Allen was born in Pittsburg, Kansas, and raised largely in Denver, Colorado. He played saxophone from his childhood. A combined athletics and music scholarship from Xavier University led to his relocating to New Orleans in 1943.
He fell into the city's thriving music scene, performing or recording with dozens of musicians in the early days of rock and roll and rhythm and blues. In 1947, he joined the Paul Gayten Band and later, the Dave Bartholomew Band. Notable are his recording with the singers Fats Domino and Lloyd Price; Allen also was the sax soloist on most of Little Richard's epochal hits from 1955 and 1956. His own instrumental, "Walkin' with Mr. Lee", rleased by Ember Records, was a minor hit in 1958, partly because it was frequently played on the television program American Bandstand.
By the mid-1960s, Allen saw the city of New Orleans no longer the recording mecca it was for almost a decade so he soon followed drummer Earl Palmer's lead and moved to southern California in 1965, performing only occasionally on tours with Fats Domino. He found work at an aircraft manufacturing plant by day and also fell easily into the thriving R & B scene by night.
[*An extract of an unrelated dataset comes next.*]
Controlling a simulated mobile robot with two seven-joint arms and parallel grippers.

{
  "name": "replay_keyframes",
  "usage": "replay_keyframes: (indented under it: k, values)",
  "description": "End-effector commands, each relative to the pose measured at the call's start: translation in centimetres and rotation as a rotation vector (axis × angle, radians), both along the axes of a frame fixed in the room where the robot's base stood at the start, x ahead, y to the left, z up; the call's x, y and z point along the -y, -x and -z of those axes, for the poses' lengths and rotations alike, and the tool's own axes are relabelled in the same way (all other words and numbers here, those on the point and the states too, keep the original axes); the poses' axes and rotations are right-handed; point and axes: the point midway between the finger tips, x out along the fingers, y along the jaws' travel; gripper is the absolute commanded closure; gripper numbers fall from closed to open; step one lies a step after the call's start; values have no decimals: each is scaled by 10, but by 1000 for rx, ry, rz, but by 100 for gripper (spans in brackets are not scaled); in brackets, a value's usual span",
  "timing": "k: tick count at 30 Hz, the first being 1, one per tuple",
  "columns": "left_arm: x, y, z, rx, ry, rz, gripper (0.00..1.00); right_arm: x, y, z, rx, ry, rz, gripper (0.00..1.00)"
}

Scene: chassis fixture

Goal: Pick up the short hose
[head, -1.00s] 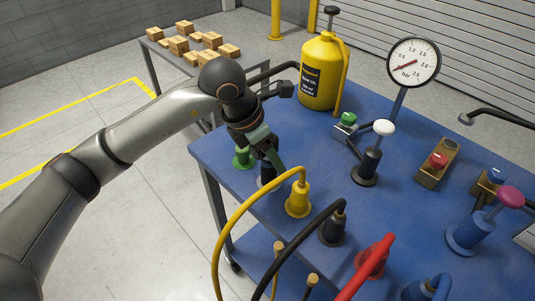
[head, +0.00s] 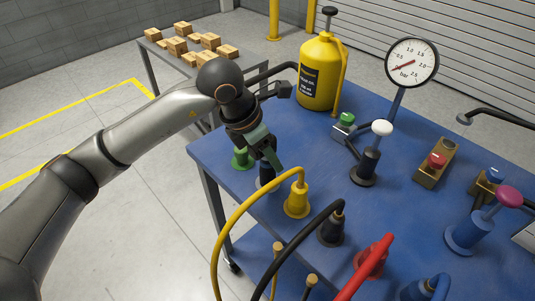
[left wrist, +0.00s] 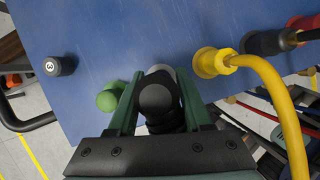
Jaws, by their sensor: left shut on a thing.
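My left gripper (head: 271,158) points down at the left part of the blue cart top. It is shut on a short, dark, round-ended piece, which I take to be the short hose; in the left wrist view this short hose (left wrist: 157,100) sits between the green fingers. A dark fitting (head: 266,174) shows just below the fingers in the head view, where they hide most of the piece. I cannot tell whether the piece is still seated in a socket. My right gripper is not in view.
A green fitting (head: 242,159) stands left of the gripper, and a yellow plug with its hose (head: 297,200) stands close on the right. Black, red and blue plugs follow nearer me. A yellow oil jug (head: 318,72) and a gauge (head: 412,62) stand farther back.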

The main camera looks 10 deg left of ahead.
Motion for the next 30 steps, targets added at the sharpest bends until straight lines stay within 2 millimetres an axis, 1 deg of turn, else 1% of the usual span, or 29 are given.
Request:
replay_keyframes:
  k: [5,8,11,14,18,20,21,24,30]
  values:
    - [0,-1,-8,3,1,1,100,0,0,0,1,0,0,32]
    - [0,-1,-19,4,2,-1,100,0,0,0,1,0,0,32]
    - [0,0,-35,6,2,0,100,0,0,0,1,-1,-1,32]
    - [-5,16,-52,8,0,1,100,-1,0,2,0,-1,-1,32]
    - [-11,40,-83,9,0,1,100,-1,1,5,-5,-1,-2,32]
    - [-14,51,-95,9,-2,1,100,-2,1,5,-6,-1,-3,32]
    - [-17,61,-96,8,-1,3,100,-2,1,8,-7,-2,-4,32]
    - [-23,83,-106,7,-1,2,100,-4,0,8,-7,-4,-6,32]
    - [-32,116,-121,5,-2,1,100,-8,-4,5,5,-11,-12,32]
The rockabilly revival of the late 1970s found younger musicians seeking Allen's distinctive saxophone. He recorded with the Stray Cats and was a mentor to and eventually a member of the Blasters. Allen recorded with them on all of their albums (except their debut album, Rollin' Rock) from their second and all subsequent releases on Slash/Warner Bros. He also toured with them from the early 1980s until he died in 1994. He played three shows in October 1981 with the Rolling Stones: on October 1 at the Metro Centre, in Rockford, Illinois, and on October 3 and 4 at Folsom Field, in Boulder, Colorado).